Goal: Return the listing below verbatim. Pictures do not belong in the copy.

***** Provided data *****

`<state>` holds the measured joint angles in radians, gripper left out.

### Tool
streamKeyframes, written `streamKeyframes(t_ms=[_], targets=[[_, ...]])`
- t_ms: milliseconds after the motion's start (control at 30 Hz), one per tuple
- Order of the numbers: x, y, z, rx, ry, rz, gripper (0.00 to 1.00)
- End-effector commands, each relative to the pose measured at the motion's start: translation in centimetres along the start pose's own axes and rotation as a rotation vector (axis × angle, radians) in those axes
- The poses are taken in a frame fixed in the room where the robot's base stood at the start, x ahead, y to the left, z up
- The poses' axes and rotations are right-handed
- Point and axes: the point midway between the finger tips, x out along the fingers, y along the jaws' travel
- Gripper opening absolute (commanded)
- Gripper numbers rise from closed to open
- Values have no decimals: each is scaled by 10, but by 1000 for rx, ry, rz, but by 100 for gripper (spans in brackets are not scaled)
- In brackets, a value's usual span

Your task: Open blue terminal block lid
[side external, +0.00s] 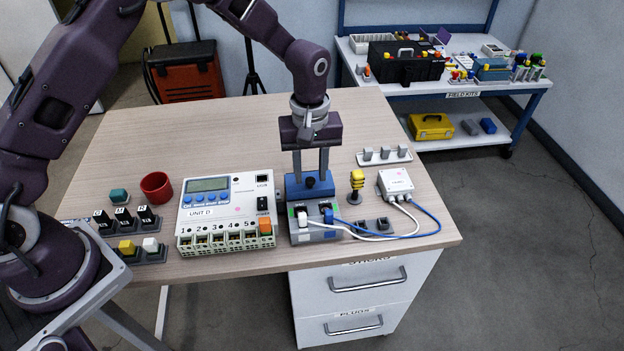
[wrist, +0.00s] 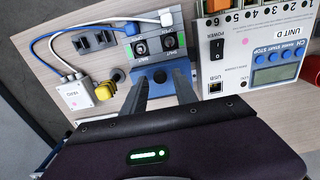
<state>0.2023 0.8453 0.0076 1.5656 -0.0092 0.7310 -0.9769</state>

*****

The result:
`<state>` holds the measured joint angles in radians, gripper left out.

### Tool
streamKeyframes, written `streamKeyframes(t_ms=[_], targets=[[_, ...]])`
- t_ms: milliseconds after the motion's start (control at 30 Hz), one per tuple
- Order of the numbers: x, y, z, rx, ry, rz, gripper (0.00 to 1.00)
- End-effector commands, each relative to the pose measured at the motion's start: translation in centimetres along the start pose's own axes and rotation as a rotation vector (axis × angle, radians) in those axes
- The poses are taken in a frame fixed in the room where the robot's base stood at the start, x ahead, y to the left, z up
- The poses' axes and rotations are right-handed
- Point and axes: the point midway between the finger tips, x out along the fingers, y along the jaws' travel
- Gripper opening absolute (commanded)
- Gripper numbers rise from closed to open
- Values have no decimals: each is scaled by 10, but by 1000 for rx, ry, rz, but by 100 for gripper (spans in brackets are not scaled)
- In brackets, a value's usual span

Your task: Open blue terminal block lid
[side external, +0.00s] 
[wrist, +0.00s] 
<state>0.2023 0.8453 0.0076 1.5656 -0.0092 0.7310 -0.9769</state>

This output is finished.